Mukasey wanted to say it more carefully. “I think what I said was that we could not investigate or prosecute somebody for acting in reliance on a Justice Department opinion.”

But even if that opinion was “inaccurate,” Delahunt wondered, and that behavior really did violate the U.S. criminal code, you’re saying that someone who relied on it would effectively have “immunity from any culpability?”

“Justified reliance,” Mukasey answered, “could not be the subject of a prosecution.” Simple as that. “Immunity connotes culpability,” he added, so it wasn’t immunity, exactly, but the effect was the same.

Delahunt (much like Sen. Joe Biden (D-DE) in the last hearing) proclaimed himself baffled. This was a “new legal doctrine” for him. He’d thought “the law is the law.”

The quick take, of course, is that they’re making me miss John Ashcroft with a fierceness previously reserved only for Cadbury Eggs in December or figgy pudding in July. Who’d have thought that nasty old fucker would prove to be one of the more principled members of the Bush administration? It’s a pretty low bar, I’ll admit, but even so.

The law is the law. How pathetic. How quaint. Howpredictable; I keep saying it but it doesn’t get less true: They have been at this for YEARS, and only now are we starting to freak out about it. And our primary reaction is bafflement; it’s confusing, it’s not like they’re just doing something that’s, well, rude. It’s that they’ve gone so far over the edge as to say the world we live in, structured as we know it, does not exist. The reality-based community; it’s been a joke for a while, but do we realize, yet, how funny it isn’t? You show them a banana and it’s not like they say it’s an apple, it’s like they pat you on the head and say “Good doggie.” I mean, it makes no sense. They have been at this for YEARS and we’re still so fucking bumfuzzled by it we’re grasping for a response. The official we, anyway, the Democratic Party we, the US Senate/House we.

Me, I would like to seeCongress issue its own arrest warrants and drag these people to jail on national television, because the law isn’t what you say it is, the law is the law, and if you break it, you get your ass handcuffed, and that’s how it works in the NBA.

Schmucks.

A.

12 thoughts on “What We Say It Is

  1. So if I ask my lawyer if robbing a bank is OK and my lawyer answers “Yes”…
    Bonnie and Clyde move over!

  2. Actually, Maple, as I understand it, it wouldn’t be your lawyer. You’d have to ask for an official Justice Department legal opinion.
    My guess is that would actually make it much easier for you to obtain.

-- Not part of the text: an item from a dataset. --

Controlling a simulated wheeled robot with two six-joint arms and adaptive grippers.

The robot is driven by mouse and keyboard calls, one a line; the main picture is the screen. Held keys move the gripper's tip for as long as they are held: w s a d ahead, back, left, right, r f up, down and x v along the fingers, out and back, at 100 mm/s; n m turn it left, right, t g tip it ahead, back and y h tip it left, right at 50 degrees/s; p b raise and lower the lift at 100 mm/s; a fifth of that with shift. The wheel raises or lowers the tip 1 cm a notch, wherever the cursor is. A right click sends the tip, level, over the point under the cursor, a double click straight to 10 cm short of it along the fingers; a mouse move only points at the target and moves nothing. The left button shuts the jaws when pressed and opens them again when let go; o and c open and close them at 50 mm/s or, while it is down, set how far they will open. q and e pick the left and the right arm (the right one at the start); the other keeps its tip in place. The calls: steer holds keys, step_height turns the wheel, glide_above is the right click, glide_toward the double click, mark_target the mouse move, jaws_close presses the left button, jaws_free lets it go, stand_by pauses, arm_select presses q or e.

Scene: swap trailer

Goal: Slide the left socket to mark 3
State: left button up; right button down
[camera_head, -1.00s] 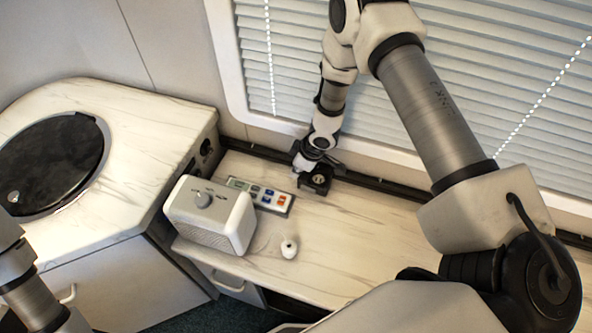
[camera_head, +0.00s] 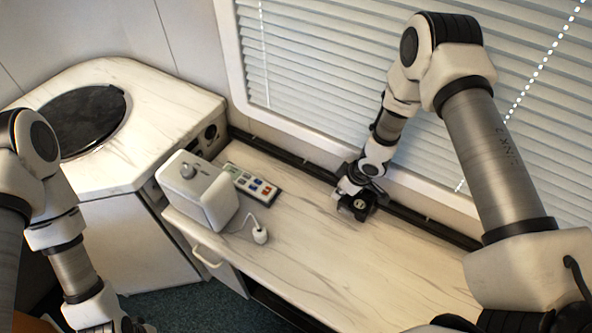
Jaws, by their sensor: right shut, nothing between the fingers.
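A black rail (camera_head: 295,163) runs along the back of the counter under the window. A small black block with a pale round face (camera_head: 359,205), which looks like the socket, sits at the rail. My right gripper (camera_head: 347,196) is shut with nothing between its fingers, right up against the block's left side. I cannot tell whether they touch. The fingers partly blend with the dark block. No number marks can be read on the rail, and no second socket can be made out. My left gripper (camera_head: 118,325) is cut off at the bottom edge, its fingers unclear.
A white box with a knob (camera_head: 212,205), a remote with coloured buttons (camera_head: 250,184) and a small white corded object (camera_head: 260,235) stand on the counter (camera_head: 330,265). A side counter with a black round lid (camera_head: 90,118) is at left. The middle counter is clear.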

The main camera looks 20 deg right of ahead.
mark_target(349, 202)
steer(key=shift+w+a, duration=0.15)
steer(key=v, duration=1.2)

I bet your lawyer has principles.

  3. And the Dems in Congress consented to Mukasey’s nomination as AG because of his “intelligence” and “competence”?
    “Incompetent” is more like it.
    Just shows how out of touch with “true American values” (law and justice) the Republican hypocrites are. . .and it’s frightening.

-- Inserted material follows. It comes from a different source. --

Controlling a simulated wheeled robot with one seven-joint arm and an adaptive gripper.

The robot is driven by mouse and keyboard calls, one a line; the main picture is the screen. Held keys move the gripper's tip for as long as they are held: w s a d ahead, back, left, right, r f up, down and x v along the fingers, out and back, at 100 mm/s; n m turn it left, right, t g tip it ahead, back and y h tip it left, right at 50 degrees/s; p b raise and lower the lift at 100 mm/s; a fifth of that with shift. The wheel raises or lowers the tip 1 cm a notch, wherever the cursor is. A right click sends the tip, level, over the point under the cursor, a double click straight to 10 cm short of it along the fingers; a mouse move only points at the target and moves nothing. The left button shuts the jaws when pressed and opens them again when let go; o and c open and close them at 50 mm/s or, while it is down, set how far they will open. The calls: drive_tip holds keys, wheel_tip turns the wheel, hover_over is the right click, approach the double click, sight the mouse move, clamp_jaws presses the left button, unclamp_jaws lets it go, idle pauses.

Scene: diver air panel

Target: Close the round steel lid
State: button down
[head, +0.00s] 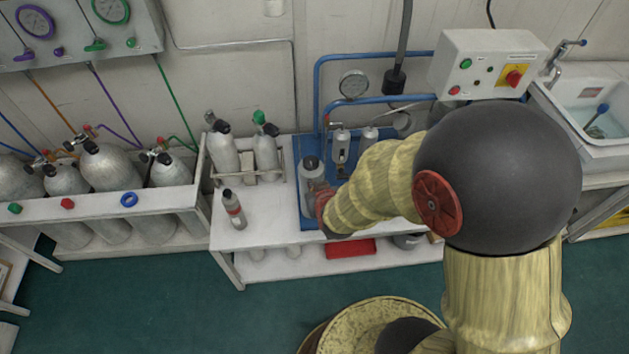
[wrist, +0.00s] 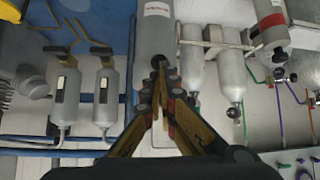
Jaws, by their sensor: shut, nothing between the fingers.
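A round grey metal piece (head: 403,123), which looks like the steel lid, is at the back of the blue bench, partly hidden by my arm. It seems to show at the left of the wrist view (wrist: 33,82); I cannot tell how far open it is. My gripper's fingers (wrist: 160,68) are shut and empty, pointing at a grey cylinder (wrist: 155,35) with a reddish label. In the head view that cylinder (head: 312,171) stands on the blue surface, and my arm hides the fingertips. I cannot tell whether they touch it.
Two small steel canisters (wrist: 64,95) with valve handles stand between the cylinder and the round piece. Racked cylinders (head: 222,150) and a loose small bottle (head: 234,210) are to the left. Blue pipes (head: 385,54) and a control box (head: 487,65) are behind. The white bench front (head: 262,238) is clear.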

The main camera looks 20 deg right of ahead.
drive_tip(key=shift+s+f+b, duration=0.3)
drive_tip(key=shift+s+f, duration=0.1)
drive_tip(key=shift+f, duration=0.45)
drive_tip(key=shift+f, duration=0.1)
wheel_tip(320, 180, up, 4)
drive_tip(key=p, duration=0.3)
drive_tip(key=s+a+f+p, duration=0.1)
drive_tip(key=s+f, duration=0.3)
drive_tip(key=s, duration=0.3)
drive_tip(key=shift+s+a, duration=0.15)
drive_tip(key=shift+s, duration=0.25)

  4. OK. I realize the Constitution prohibits a religious test for those seeking office, but is there any way we could require candidates and their appointees to pass a civics test?

  5. THe recent earthquake was not caused by the Madrid fault; it was caused by our founding fathers spinning in their graves, a motion powerful enough to move the crust of the earth in the midwest.

  6. “Justified reliance,” Mukasey answered, “could not be the subject of a prosecution.”
    you didn’t see that coming? methinks firstdraft needs glasses …

  7. Ok, “I was only following orders” isn’t *exactly* the same as “I was only acting under the bounds of ‘legal opinion'”, but isn’t this essentially the Nuremberg Defense?

  8. Late to the party (story of my life these days), but Robert Earle, that is *exactly* what I thought the moment I read this. So if a drug dealer got a legal opinion that his drug dealing wasn’t criminal, would Mukasey refuse to prosecute him? If your friends told you jumping off a cliff was legal, would you do it?
    Jeebus. Dude, breaking the law connotes CRIMINALITY.